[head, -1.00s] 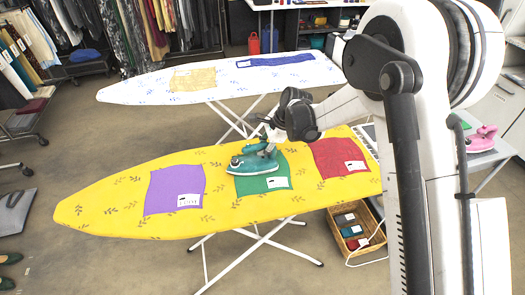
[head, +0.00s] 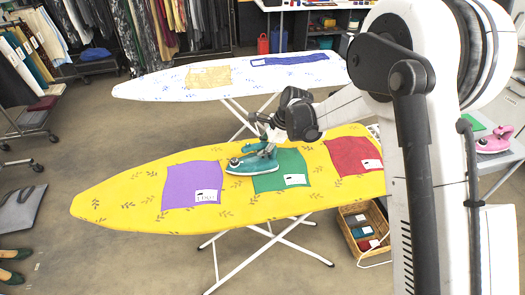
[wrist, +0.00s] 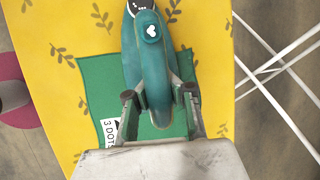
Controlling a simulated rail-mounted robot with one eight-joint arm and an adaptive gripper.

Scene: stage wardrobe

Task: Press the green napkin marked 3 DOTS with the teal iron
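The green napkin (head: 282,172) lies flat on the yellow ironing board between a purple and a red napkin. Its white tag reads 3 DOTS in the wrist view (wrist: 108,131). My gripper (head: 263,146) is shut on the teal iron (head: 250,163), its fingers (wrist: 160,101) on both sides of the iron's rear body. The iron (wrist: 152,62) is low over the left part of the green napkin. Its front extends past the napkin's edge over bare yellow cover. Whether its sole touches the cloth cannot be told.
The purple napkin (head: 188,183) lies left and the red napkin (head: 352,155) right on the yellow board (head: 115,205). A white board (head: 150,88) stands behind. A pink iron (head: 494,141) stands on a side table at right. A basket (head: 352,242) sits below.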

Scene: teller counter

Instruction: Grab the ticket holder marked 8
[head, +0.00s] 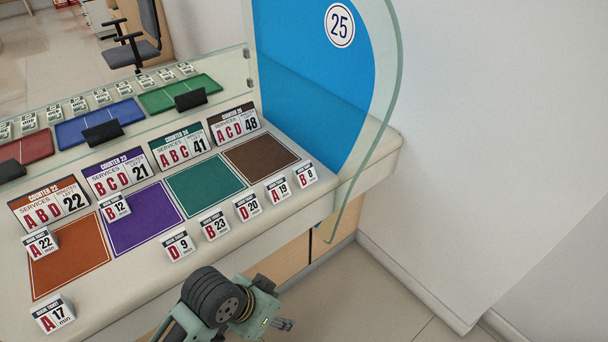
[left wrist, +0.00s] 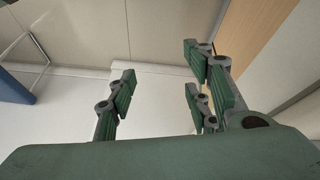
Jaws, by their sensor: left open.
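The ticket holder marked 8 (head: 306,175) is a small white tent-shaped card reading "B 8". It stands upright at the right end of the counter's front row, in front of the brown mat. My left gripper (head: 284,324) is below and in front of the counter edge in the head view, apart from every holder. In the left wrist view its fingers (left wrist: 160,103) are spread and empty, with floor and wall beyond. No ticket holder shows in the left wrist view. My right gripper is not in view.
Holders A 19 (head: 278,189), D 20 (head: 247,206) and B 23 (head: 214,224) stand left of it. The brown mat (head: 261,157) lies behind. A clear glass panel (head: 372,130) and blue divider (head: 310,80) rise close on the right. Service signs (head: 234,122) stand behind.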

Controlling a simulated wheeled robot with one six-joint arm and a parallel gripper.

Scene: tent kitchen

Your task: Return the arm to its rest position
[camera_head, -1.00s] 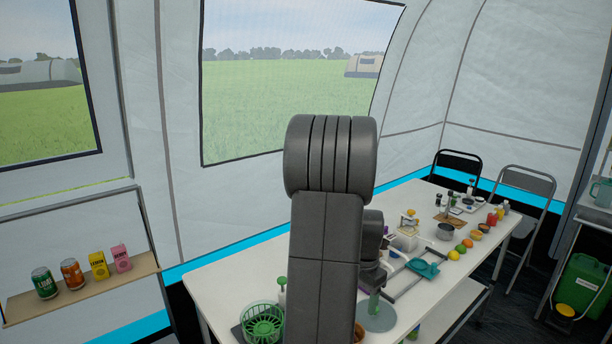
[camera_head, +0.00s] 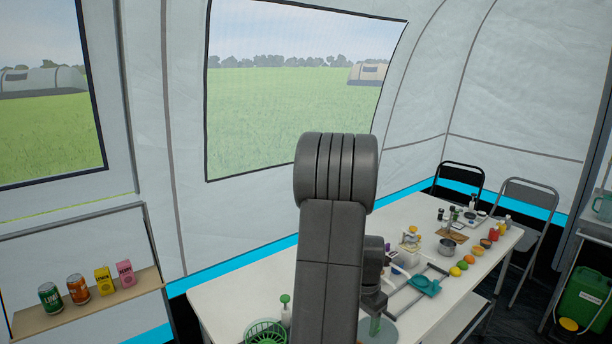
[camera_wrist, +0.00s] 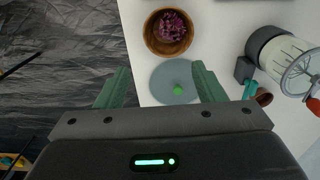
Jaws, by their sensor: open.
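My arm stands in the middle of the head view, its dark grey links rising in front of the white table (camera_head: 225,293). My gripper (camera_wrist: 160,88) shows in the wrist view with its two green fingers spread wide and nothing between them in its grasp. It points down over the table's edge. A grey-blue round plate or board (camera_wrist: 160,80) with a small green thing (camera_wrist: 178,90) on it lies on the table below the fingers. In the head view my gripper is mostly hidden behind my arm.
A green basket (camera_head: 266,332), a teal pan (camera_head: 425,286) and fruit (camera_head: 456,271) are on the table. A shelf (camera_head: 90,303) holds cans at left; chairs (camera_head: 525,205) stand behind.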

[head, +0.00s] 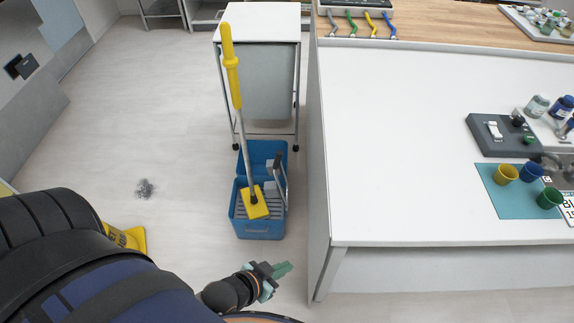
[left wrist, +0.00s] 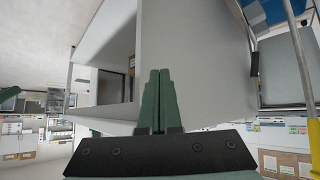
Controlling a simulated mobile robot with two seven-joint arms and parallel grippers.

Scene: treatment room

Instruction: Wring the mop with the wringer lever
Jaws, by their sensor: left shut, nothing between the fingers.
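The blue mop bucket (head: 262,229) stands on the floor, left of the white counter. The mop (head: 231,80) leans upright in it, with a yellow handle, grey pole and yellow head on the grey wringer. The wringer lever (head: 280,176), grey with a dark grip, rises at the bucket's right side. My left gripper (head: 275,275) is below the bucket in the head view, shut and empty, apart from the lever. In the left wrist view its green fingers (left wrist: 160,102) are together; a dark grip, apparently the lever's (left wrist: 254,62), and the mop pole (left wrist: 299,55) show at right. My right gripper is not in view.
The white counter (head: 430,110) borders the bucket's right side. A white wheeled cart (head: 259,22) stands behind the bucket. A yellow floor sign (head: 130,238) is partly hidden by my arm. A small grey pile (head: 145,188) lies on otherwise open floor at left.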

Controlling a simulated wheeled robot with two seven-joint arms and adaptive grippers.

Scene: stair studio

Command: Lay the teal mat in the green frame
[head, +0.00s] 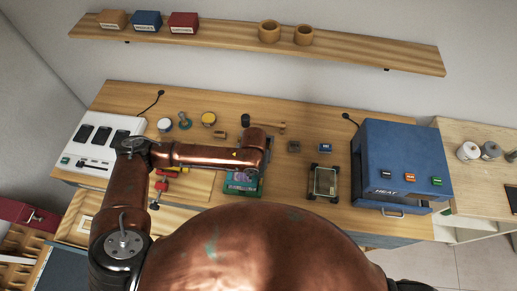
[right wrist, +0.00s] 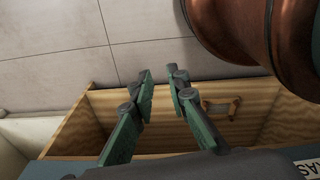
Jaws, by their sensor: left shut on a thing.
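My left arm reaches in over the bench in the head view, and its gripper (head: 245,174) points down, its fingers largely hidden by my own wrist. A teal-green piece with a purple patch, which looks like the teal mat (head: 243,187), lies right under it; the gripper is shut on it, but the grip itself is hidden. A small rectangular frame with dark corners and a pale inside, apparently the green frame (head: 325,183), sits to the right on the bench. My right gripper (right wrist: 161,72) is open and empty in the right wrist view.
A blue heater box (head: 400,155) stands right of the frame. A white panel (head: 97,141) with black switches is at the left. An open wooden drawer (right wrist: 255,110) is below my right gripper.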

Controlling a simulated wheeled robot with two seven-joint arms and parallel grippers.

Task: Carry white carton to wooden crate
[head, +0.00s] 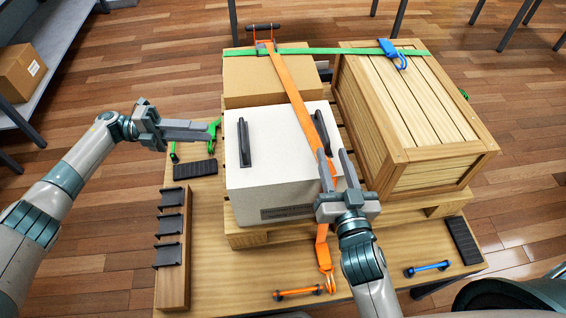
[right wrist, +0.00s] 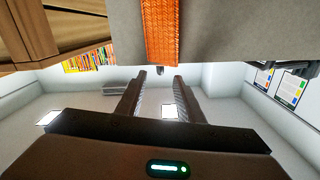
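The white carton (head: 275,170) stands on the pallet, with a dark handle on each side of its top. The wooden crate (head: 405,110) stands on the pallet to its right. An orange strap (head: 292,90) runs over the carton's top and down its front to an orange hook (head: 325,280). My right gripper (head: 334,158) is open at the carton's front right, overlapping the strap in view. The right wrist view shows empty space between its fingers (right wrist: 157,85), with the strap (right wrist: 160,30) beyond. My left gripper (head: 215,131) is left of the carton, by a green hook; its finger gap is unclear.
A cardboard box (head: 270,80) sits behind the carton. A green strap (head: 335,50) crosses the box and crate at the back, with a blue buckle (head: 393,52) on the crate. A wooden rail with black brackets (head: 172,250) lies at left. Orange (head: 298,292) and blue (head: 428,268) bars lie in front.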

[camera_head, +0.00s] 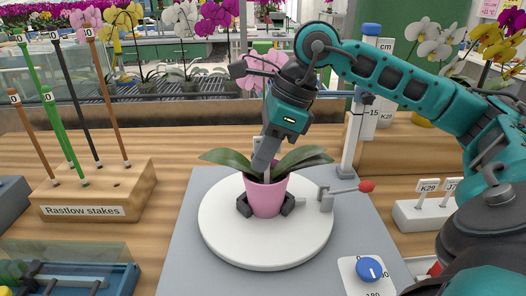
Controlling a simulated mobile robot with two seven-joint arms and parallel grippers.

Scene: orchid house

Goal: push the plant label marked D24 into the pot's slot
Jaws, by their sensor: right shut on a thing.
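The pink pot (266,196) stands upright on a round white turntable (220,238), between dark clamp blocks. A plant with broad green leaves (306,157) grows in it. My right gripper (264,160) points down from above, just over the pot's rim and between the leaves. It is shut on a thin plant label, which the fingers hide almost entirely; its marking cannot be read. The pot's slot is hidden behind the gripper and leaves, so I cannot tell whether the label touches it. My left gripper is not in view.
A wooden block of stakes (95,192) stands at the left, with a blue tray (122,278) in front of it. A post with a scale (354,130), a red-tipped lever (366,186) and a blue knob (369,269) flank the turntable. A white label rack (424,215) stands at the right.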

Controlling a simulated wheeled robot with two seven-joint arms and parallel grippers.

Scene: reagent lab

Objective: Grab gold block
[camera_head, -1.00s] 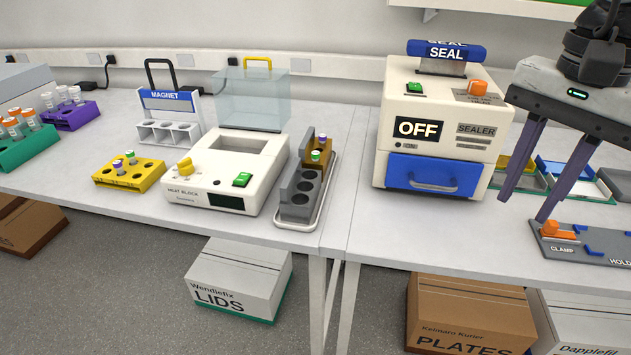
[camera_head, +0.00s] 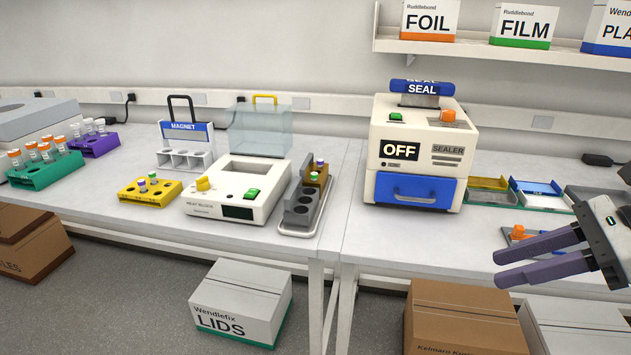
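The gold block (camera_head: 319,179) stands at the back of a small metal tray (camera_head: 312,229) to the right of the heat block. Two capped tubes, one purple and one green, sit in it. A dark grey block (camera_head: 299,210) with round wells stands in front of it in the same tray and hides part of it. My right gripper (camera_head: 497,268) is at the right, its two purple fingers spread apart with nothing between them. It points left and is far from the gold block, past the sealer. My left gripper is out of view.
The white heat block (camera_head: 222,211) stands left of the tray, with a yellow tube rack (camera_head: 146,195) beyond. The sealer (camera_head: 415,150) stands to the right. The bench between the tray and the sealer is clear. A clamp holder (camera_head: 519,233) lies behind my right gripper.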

**Task requirements**
Copy every line of the records above that contains "simulated".

**Answer for this exercise**
Controlling a simulated rail-mounted robot with one eight-joint arm and an adaptive gripper.
Controlling a simulated wheeled robot with one six-joint arm and a parallel gripper.
Controlling a simulated mobile robot with two seven-joint arms and parallel grippers.
Controlling a simulated wheeled robot with two seven-joint arms and adaptive grippers.
Controlling a simulated wheeled robot with two seven-joint arms and parallel grippers.
Controlling a simulated mobile robot with two seven-joint arms and parallel grippers.
Controlling a simulated wheeled robot with two seven-joint arms and parallel grippers.

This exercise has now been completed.